** WHAT TO DO **
Within the material below, find each line bearing the word "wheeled" and present it.

* * *

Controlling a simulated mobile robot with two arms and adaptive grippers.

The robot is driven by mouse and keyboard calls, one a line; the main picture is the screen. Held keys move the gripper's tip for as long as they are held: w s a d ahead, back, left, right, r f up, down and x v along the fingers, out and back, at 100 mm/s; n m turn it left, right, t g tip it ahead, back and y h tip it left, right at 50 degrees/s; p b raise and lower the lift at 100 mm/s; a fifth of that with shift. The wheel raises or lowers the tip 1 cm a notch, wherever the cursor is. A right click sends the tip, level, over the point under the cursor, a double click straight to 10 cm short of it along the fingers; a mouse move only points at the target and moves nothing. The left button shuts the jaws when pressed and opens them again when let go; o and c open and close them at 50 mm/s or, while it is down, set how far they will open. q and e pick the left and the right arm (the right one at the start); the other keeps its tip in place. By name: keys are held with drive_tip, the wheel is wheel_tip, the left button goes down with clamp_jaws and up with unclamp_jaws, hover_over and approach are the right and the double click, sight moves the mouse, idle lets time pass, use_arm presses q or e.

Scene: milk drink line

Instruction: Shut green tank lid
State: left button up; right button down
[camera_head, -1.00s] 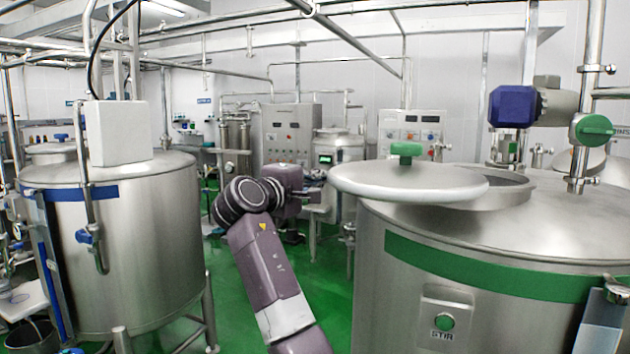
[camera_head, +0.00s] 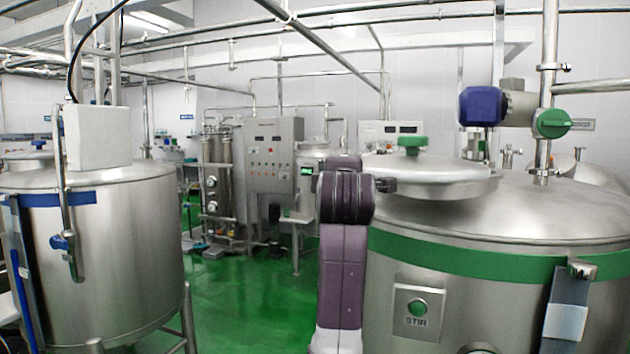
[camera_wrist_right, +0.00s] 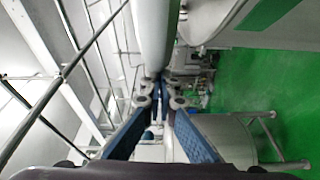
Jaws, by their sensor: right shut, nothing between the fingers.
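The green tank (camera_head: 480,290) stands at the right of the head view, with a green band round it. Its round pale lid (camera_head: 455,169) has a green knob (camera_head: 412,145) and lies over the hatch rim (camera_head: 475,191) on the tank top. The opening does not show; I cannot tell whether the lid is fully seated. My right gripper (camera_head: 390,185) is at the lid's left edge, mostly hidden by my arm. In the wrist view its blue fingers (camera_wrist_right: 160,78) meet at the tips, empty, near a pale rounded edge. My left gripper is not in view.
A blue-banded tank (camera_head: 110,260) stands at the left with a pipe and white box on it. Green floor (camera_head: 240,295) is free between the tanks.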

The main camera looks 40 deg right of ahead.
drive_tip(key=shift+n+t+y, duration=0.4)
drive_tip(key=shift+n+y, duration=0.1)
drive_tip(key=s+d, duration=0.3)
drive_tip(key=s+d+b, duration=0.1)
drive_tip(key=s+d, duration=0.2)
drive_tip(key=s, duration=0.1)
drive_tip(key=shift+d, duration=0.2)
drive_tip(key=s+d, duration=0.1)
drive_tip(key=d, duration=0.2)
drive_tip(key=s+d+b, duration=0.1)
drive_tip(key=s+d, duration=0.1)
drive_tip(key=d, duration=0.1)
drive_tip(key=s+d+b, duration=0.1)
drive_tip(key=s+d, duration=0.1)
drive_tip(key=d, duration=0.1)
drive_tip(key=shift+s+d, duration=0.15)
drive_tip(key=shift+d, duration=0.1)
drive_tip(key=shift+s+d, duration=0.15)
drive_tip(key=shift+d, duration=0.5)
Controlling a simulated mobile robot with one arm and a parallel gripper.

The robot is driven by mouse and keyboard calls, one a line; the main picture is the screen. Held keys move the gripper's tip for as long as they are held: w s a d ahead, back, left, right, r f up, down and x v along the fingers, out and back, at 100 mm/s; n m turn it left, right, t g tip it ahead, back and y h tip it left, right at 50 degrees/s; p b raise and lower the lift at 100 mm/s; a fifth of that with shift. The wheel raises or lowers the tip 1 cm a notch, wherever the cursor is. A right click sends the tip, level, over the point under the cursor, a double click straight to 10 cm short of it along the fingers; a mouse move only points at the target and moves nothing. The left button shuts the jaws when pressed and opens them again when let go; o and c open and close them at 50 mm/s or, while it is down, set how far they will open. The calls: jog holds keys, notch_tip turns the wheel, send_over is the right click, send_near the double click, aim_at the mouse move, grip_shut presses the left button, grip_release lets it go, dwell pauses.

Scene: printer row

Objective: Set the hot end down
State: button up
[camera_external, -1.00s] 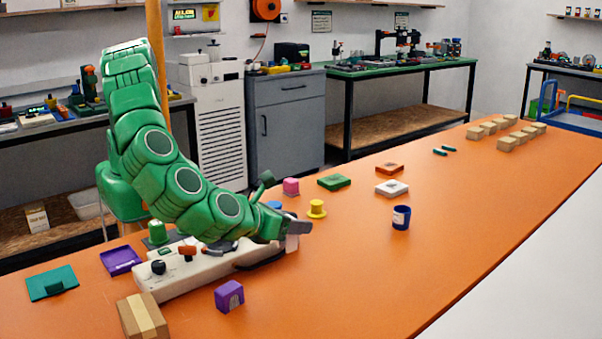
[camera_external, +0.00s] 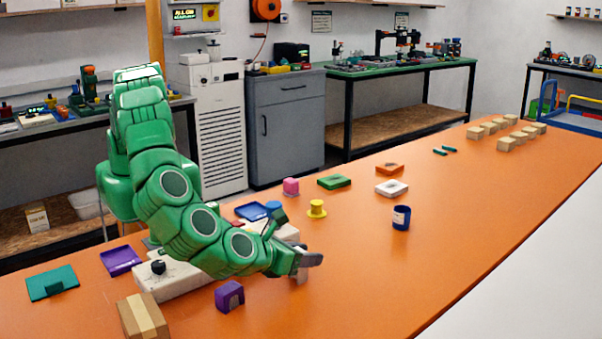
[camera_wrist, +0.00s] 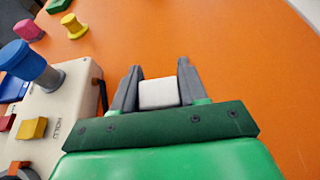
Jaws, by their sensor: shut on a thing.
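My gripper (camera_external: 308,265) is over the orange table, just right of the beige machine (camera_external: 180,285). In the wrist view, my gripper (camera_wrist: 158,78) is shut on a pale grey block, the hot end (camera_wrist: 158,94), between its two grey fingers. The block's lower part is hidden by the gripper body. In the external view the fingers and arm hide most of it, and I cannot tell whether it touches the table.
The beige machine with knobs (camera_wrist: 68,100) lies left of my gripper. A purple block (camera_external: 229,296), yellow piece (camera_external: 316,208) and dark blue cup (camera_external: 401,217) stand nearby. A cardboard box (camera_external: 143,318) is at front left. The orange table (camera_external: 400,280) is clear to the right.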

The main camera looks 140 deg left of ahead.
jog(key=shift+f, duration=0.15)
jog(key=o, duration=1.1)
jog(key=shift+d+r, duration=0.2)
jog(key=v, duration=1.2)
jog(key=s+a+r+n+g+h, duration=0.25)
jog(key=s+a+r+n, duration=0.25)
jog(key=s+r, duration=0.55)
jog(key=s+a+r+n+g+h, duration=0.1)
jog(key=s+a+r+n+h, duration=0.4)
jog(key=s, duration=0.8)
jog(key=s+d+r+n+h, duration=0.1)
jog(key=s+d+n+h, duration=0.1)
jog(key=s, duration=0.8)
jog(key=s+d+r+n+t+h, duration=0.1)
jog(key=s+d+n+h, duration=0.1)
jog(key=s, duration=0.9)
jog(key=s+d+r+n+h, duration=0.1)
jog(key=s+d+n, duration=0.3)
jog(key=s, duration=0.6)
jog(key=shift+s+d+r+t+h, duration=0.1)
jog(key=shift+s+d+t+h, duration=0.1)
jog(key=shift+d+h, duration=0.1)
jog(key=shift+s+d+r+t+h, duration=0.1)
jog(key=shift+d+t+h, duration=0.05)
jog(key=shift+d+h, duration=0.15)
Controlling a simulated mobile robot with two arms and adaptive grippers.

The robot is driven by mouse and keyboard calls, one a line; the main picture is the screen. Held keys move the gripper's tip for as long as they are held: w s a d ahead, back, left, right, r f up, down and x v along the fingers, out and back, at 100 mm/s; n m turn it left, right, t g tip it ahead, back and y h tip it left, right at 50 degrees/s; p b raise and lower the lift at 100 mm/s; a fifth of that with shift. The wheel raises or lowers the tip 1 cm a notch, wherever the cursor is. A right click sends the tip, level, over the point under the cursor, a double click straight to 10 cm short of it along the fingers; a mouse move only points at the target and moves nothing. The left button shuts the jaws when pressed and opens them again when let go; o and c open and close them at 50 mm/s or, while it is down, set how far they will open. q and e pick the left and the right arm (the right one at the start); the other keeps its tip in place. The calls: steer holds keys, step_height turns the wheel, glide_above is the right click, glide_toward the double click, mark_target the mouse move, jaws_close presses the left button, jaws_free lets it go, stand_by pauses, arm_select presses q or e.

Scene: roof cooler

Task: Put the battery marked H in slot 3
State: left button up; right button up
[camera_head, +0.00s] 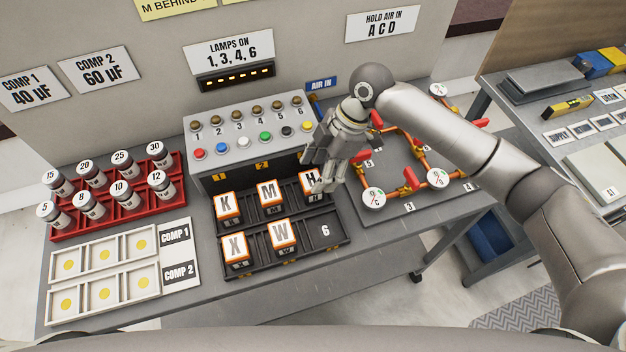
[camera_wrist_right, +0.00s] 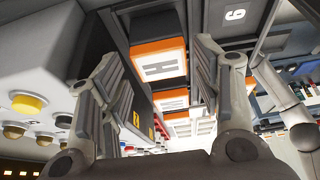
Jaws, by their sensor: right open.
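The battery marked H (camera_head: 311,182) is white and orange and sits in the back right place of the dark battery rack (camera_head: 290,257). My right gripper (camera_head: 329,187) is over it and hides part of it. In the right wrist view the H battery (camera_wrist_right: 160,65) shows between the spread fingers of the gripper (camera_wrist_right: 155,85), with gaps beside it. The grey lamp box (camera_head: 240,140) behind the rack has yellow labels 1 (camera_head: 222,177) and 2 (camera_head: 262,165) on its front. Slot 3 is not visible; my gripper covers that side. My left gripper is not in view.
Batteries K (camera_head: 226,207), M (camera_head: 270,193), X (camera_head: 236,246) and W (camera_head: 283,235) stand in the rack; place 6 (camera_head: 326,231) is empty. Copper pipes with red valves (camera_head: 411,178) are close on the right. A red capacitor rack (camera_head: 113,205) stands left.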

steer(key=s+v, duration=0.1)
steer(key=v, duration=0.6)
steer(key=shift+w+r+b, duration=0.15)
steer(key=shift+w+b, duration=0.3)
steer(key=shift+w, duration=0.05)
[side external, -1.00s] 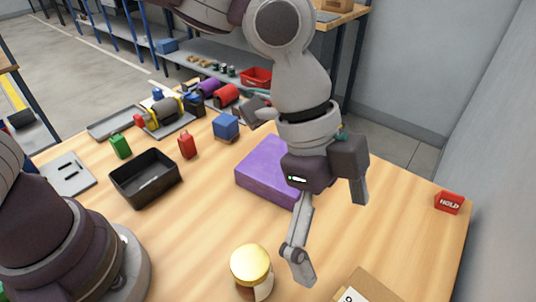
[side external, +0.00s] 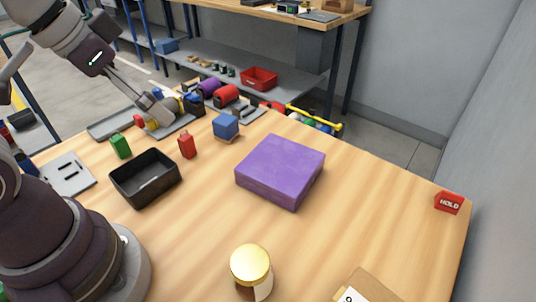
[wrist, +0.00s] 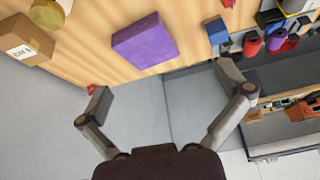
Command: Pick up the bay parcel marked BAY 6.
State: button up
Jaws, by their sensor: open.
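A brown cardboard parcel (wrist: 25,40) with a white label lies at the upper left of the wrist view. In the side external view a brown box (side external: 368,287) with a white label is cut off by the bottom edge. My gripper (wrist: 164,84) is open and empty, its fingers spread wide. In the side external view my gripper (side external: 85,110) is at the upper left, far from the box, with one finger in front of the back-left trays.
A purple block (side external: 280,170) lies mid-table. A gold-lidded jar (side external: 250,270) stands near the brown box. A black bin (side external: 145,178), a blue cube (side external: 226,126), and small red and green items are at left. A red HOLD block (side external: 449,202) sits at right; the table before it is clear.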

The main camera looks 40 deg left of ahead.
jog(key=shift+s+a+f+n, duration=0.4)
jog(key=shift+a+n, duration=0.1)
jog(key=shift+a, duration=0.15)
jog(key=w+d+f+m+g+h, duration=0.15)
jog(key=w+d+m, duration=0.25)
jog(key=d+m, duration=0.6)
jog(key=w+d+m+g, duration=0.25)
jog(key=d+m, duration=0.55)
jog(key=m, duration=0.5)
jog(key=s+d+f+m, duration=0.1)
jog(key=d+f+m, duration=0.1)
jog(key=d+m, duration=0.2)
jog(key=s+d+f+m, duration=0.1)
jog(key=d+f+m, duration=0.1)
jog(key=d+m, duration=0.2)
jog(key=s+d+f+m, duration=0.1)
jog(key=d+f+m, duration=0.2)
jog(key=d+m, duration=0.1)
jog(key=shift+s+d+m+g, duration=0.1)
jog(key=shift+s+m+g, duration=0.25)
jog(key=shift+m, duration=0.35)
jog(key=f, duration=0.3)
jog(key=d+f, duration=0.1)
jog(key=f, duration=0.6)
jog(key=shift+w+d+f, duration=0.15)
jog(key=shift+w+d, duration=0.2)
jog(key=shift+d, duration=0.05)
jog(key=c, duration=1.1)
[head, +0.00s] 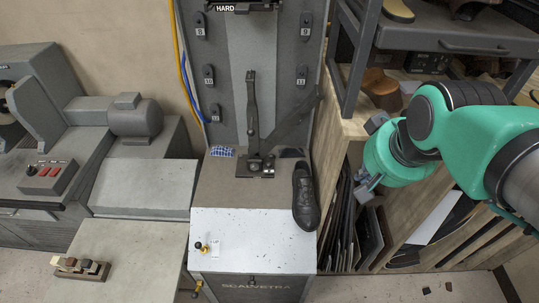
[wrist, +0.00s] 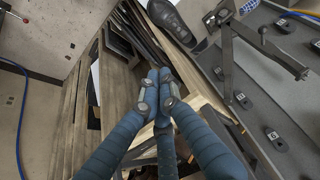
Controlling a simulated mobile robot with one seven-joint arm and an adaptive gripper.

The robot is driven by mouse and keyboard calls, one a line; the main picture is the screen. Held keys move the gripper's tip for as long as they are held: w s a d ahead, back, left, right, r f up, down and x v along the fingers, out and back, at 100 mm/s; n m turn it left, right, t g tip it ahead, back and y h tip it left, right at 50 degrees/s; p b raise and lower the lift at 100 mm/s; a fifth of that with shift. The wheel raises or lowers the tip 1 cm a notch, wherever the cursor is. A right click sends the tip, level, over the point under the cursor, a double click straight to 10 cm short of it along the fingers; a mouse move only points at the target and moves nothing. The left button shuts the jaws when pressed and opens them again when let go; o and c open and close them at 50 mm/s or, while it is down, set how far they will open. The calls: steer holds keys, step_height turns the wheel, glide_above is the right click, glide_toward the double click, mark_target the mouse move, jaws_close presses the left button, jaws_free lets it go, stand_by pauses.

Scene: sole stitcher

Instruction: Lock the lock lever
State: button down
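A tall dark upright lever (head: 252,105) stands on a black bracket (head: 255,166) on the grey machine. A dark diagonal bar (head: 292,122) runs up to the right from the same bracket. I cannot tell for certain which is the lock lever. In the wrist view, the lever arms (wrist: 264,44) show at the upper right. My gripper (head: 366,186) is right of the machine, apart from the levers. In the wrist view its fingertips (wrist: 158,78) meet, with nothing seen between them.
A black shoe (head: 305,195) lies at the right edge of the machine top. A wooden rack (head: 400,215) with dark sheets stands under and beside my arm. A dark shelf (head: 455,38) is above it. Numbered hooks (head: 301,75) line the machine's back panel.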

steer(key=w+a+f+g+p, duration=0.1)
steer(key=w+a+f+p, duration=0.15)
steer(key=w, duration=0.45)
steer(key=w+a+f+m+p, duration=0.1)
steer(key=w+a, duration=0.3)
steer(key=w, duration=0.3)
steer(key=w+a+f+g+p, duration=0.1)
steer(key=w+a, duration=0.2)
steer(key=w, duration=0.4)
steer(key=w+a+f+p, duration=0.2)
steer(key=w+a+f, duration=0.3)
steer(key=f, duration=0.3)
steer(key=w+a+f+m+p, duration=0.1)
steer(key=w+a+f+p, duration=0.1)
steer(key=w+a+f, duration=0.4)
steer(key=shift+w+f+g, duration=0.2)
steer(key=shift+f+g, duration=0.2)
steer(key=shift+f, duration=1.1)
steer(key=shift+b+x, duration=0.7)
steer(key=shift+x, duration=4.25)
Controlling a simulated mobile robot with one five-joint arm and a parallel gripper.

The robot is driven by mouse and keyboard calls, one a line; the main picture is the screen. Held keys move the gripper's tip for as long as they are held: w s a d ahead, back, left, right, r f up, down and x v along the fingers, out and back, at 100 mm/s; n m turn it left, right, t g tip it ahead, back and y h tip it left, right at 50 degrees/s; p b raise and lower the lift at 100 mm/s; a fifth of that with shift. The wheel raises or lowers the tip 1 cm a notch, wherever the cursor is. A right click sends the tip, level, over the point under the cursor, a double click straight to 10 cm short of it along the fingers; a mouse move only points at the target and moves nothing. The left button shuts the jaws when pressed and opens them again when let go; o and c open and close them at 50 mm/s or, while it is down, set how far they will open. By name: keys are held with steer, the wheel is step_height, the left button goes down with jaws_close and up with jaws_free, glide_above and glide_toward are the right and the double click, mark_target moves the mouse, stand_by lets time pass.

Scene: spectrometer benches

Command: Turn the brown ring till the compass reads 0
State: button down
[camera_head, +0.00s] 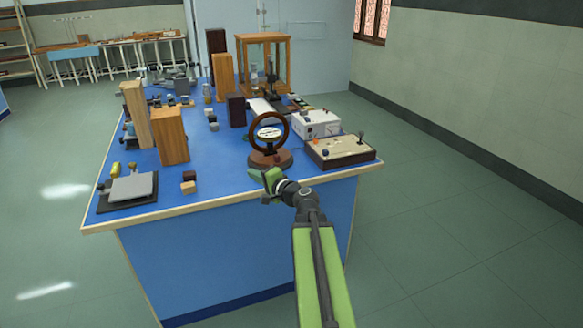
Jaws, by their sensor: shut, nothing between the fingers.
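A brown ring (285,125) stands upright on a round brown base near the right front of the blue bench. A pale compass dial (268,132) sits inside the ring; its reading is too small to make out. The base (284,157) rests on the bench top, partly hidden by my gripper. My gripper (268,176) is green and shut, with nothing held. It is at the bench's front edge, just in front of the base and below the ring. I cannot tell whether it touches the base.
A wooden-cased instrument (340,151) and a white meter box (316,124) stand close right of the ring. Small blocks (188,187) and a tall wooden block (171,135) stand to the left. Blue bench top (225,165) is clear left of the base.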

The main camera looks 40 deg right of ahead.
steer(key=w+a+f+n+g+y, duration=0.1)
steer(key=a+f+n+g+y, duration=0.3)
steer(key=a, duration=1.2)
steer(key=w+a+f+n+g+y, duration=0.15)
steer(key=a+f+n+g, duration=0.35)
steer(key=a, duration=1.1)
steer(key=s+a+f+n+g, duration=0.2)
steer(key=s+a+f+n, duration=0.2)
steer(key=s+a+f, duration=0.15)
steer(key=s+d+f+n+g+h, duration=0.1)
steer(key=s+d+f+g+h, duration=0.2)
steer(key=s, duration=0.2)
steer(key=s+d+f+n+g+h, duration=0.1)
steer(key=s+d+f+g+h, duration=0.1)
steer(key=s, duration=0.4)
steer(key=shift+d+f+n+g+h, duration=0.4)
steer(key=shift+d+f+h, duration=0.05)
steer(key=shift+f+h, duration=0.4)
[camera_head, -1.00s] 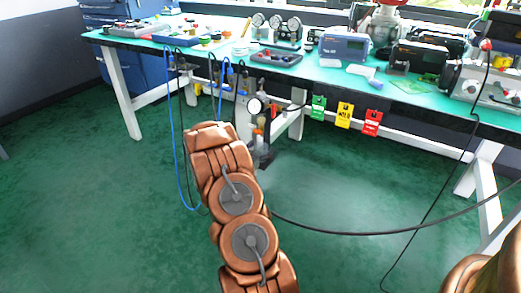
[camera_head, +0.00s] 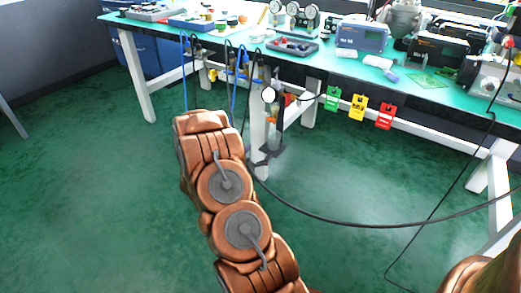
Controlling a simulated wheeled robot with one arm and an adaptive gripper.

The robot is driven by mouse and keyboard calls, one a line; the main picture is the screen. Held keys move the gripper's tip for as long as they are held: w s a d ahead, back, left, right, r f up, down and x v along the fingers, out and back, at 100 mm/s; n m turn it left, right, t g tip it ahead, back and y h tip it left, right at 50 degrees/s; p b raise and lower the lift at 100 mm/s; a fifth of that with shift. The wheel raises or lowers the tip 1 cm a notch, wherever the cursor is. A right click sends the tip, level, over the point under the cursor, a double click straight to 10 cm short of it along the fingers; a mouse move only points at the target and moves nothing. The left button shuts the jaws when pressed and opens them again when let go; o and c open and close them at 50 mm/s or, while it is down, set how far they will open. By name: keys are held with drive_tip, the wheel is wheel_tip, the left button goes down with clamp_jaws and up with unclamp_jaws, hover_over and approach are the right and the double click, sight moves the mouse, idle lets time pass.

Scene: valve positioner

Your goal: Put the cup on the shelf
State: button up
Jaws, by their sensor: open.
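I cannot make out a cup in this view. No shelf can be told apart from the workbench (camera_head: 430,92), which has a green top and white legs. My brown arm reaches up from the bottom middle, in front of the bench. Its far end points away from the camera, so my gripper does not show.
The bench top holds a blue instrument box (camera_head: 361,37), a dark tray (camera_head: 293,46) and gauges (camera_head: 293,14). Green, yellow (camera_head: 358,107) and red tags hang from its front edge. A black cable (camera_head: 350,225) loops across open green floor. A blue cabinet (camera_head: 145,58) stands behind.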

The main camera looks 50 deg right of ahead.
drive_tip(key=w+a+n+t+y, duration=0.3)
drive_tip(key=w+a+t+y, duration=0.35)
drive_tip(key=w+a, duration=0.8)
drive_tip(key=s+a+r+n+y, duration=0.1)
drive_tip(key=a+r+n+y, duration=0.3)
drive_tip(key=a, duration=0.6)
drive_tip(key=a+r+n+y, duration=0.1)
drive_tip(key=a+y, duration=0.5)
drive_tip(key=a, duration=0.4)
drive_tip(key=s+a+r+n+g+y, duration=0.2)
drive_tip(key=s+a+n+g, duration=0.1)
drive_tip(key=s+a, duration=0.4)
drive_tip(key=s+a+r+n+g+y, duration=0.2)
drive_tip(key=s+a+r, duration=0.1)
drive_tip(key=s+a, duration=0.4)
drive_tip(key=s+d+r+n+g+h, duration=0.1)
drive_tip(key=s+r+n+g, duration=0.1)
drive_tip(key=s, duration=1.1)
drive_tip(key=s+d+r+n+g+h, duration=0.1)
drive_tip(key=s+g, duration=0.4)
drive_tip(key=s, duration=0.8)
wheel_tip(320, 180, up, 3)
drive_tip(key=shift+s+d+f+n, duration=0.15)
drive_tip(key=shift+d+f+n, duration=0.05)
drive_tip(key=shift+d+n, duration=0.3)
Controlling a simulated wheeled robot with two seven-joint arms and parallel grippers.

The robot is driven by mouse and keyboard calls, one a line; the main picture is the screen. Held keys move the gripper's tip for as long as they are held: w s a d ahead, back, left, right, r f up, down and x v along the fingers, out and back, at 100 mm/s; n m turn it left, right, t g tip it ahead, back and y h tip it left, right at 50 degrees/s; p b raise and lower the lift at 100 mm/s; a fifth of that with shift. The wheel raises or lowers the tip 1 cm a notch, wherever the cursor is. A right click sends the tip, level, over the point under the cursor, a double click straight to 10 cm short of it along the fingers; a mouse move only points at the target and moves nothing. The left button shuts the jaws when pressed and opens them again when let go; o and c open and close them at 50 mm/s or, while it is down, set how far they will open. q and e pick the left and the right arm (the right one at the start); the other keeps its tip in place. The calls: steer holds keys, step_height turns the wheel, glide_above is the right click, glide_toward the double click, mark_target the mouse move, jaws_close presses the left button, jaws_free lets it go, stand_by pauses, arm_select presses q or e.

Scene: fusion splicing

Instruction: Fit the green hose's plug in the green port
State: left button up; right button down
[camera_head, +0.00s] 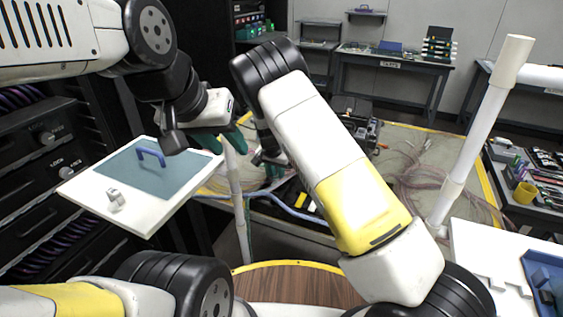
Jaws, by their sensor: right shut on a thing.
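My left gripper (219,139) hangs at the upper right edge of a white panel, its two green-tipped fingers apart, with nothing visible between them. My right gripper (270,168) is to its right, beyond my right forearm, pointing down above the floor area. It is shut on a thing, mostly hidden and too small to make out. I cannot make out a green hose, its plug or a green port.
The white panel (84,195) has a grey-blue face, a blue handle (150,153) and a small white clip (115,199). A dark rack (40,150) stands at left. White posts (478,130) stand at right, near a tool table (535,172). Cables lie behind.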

* * *

** TASK RESPONSE **
Controlling a simulated wheeled robot with one arm and an adaptive gripper.
Controlling a simulated wheeled robot with two seven-joint arms and parallel grippers.

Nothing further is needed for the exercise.